Unrealistic projections behind failures says survey

| 30/06/2010

(CNS): A survey of lenders in the Caribbean revealed that tourism development projects that have either stalled or failed in the region did so because of unrealistic projections or forecasting. The “Caribbean Regional Financing Survey” by KPMG’s regional advisory practice also pointed to lack of cash and poor financial management. As a result the lenders surveyed said the key lessons they had learned would see a back to basics, conservative, long- term approach to lending in the region. The accountants also found that failed or half-built projects will continue to find it very hard to refinance.

This year for the first time KPMG also included development banks in the survey to capture the emergence of a potential new source of financing in the sector.
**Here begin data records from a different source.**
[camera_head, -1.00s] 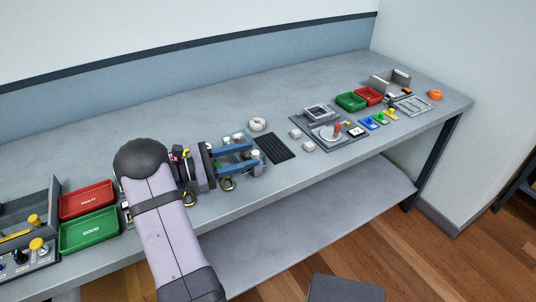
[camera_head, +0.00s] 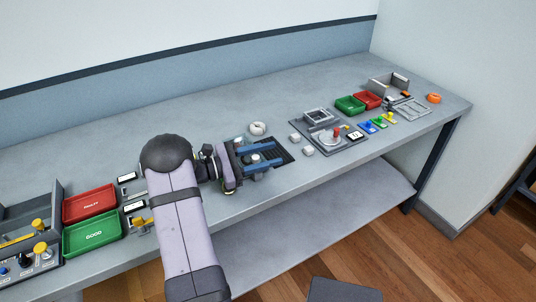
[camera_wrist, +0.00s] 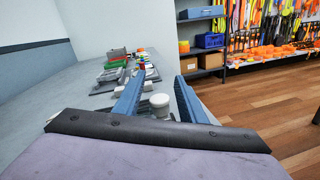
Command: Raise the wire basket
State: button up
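I cannot clearly make out a wire basket. The closest match is a grey, frame-like piece (camera_head: 411,108) lying flat near the right end of the bench in the head view; it is small and its mesh is hard to tell. My gripper (camera_head: 262,153) is far to its left, over the bench. Its two blue fingers are spread apart, also in the wrist view (camera_wrist: 158,98). A white round-topped object (camera_head: 255,157) shows between them and in the wrist view (camera_wrist: 160,104); I see no finger closed on it.
A dark slotted mat (camera_head: 284,156) lies by the fingertips. A white ring (camera_head: 257,128) and small white blocks (camera_head: 308,151) are near. A station plate (camera_head: 349,145), green bin (camera_head: 349,105) and red bin (camera_head: 367,99) stand further right. Labelled trays (camera_head: 91,232) are left.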

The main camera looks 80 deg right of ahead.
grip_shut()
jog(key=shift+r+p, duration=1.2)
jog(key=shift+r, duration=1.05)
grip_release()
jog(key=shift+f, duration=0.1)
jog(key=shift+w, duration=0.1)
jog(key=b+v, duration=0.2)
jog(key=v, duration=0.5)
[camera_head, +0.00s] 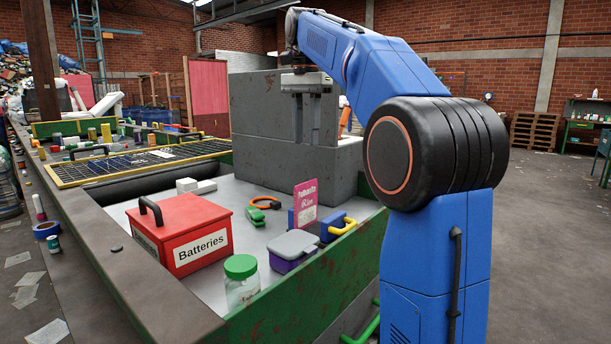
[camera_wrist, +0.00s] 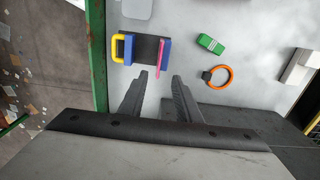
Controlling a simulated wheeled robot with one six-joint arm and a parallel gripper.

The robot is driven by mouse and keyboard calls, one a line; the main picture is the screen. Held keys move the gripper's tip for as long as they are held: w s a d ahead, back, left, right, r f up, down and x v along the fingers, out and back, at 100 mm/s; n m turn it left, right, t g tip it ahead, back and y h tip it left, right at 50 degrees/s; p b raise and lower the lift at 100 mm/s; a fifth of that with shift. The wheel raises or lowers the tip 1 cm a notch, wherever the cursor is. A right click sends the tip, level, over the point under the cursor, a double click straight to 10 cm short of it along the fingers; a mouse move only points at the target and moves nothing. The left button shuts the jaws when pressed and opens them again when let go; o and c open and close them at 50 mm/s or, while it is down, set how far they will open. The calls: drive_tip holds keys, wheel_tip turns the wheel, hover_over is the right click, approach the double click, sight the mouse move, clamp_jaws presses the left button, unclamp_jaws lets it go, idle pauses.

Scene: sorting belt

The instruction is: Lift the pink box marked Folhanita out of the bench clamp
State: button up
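The pink box (camera_head: 306,203) marked Folhanita stands upright in the bench clamp (camera_head: 333,229), which has blue jaws and a yellow handle. Its lower part is partly hidden. In the wrist view the box (camera_wrist: 162,58) shows from above as a thin pink strip by the right blue jaw of the clamp (camera_wrist: 147,47). My gripper (camera_head: 306,140) hangs fingers down above the bench, in front of the grey blocks. In the wrist view its two fingers (camera_wrist: 160,80) are apart with nothing between them, short of the pink box and not touching it.
A red Batteries box (camera_head: 185,228), a green-lidded jar (camera_head: 241,280) and a purple box with grey lid (camera_head: 292,250) stand nearby. A green item (camera_wrist: 210,44) and orange ring (camera_wrist: 217,77) lie beside the clamp. Large grey blocks (camera_head: 262,150) stand behind. A green bench edge (camera_wrist: 97,60) runs alongside.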

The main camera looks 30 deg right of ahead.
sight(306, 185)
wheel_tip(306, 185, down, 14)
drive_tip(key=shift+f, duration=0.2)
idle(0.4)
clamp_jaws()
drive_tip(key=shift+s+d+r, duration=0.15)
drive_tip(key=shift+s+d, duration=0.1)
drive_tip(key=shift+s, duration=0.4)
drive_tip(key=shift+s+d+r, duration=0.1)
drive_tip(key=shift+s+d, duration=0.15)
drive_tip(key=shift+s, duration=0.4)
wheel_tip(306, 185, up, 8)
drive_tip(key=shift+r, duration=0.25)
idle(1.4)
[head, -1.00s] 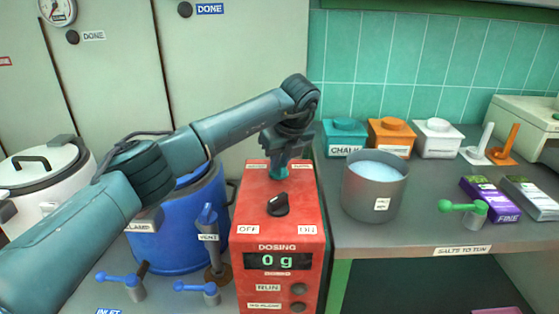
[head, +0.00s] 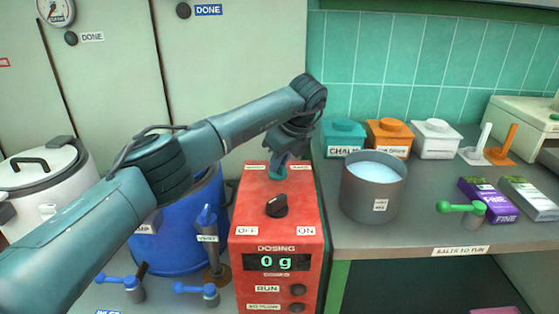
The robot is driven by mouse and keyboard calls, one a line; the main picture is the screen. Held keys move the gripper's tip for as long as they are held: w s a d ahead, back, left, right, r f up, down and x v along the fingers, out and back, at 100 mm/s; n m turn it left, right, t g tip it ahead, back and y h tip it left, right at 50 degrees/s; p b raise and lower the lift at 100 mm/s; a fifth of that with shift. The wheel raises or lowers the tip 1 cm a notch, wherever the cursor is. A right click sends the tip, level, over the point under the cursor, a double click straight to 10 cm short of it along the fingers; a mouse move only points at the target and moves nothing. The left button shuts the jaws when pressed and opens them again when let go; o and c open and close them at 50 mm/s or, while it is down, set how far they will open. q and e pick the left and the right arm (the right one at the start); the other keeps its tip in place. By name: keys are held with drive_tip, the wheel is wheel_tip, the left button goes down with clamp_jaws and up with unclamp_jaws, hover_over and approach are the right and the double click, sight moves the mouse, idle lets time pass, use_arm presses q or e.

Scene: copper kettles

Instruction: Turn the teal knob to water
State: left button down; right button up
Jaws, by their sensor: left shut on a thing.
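The teal knob (head: 278,172) is on the sloped top of the red dosing box (head: 250,210), between two small white labels that are too small to read surely. My left gripper (head: 279,164) comes down from above and is shut on the teal knob. The fingers hide part of the knob, so its pointing direction cannot be told. A black knob (head: 277,205) sits below it, between OFF and ON labels. The display (head: 277,262) reads 0 g. My right gripper is not in view.
A blue drum (head: 170,235) with blue-handled valves stands left of the box. A grey pot (head: 372,190) of pale contents stands on the counter at right. Lidded teal, orange and white boxes stand behind it. A green-handled valve (head: 463,208) sits farther right.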

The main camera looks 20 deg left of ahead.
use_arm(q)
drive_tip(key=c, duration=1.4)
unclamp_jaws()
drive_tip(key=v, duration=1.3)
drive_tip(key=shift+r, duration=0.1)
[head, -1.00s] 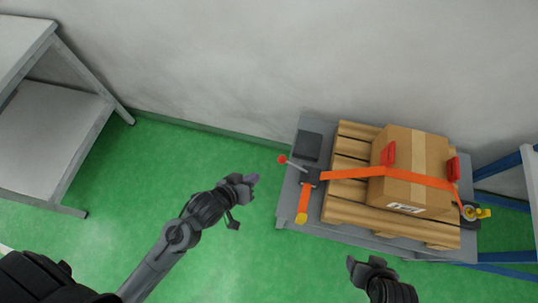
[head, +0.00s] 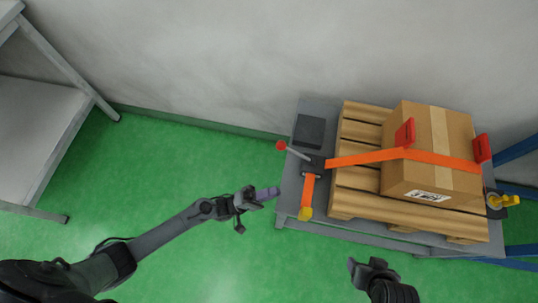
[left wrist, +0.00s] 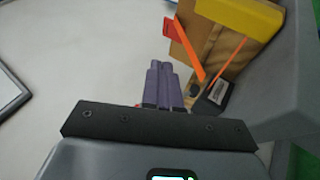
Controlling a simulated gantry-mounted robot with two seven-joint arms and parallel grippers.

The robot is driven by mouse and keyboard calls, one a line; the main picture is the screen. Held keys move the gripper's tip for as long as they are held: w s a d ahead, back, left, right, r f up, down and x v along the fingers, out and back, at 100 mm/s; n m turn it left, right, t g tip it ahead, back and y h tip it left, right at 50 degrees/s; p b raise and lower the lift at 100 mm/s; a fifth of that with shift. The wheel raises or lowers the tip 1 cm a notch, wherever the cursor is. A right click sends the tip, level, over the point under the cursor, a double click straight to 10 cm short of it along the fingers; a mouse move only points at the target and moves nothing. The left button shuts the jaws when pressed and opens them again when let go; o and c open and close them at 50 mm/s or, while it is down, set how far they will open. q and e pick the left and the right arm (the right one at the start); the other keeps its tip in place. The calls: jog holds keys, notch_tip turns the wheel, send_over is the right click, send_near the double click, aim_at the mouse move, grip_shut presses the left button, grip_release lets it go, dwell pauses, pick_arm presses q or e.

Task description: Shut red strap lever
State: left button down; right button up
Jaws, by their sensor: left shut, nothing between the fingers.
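The strap lever (head: 297,152) is a thin grey rod with a red knob (head: 281,145) at its end. It sticks out up and left from the dark buckle (head: 313,164) on the orange strap (head: 362,159). My left gripper (head: 269,193) is shut and empty, below and left of the knob, beside the table's left edge and apart from the lever. In the left wrist view its purple fingers (left wrist: 163,85) are together, with a little red showing beside them. My right gripper (head: 362,268) is low in the head view, in front of the table; its finger gap is unclear.
The strap runs over a cardboard box (head: 430,176) with red corner guards, on a wooden pallet (head: 358,130). The grey table (head: 290,190) carries a dark pad (head: 309,130) behind the lever. A yellow-ended strap tail (head: 306,212) hangs at the front.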

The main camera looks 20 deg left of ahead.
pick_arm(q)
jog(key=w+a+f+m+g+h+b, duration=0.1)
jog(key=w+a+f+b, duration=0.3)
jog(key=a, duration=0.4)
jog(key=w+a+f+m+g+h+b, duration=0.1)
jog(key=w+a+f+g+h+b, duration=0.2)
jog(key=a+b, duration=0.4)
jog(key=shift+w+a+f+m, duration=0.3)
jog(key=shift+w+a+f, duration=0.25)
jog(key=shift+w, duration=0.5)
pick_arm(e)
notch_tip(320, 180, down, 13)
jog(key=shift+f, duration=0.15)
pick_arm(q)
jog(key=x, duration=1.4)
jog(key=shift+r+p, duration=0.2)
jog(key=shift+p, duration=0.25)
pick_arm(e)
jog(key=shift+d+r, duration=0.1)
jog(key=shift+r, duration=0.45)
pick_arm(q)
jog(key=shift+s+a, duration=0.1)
Lenders were asked about the key lessons learned over the past year and in general the responses revealed a back to basics return to a conservative, long- term approach to lending. “The common themes that emerged from this year’s report should not be a surprise to anyone.  There is a more cautious lending environment across the entire region,” said Tully Cornick, (above) head of Corporate Finance with KPMG in the Cayman Islands. 
Kris Beighton, (right) a partner with KPMG in the Cayman Islands and head of its Transactions and Restructuring group said: “Lenders appear to be seeking more contact with their clients, more frequent reviews of their projections, taking a more ‘hands-on’ approach and encouraging clients to plan for tough times.”  
With respect to development financing, responses indicated that the level of reliance on pre-sales had become very unattractive and should pre-sales be considered as a source of funding then more manageable phasing and  more thorough due-diligence would be required. 
Lenders said they remain cautious about the projects they are willing to finance and where. When asked to name their current top three markets they noted The Bahamas; Barbados and Bermuda. However, when asked about future investment, there was less agreement, with The Bahamas, Jamaica and Costa Rica all in the running.  
All agreed that good airlift and strong market demand were crucial for the success of any project. 
Collectively those surveyed reported total exposure in the region in excess of US$2.58 billion.   
When asked what characteristics might suggest to them that a development should be re-financed or otherwise revived they noted:  Strong project sponsorship (new and sufficient infusion of cash), quality of sponsors and current customer base, strong project fundamentals and structural competencies such as good location, adequate airlift and viable infrastructure.
 KPMG also revealed that some lenders were not willing to share quantitative responses concerning loan parameters, a reflection of the more cautious attitude, the accountants said.
Other findings in the survey included the average debt service coverage ratio covenants and interest rate margins are higher than they have been for a long time; average loan to value ratios remain relatively consistent and the average loan tenor has shortened;
KPMG stated that recovery in the major tourism and investment markets will take time to translate into recovery in the region. “The development pipelines will be fairly slow for the next two to three years and the roller coaster ride in personal savings and investments over the last few years could further dampen the demand for second homes even longer; the exception being very high net worth individuals,” it said in a release about the survey.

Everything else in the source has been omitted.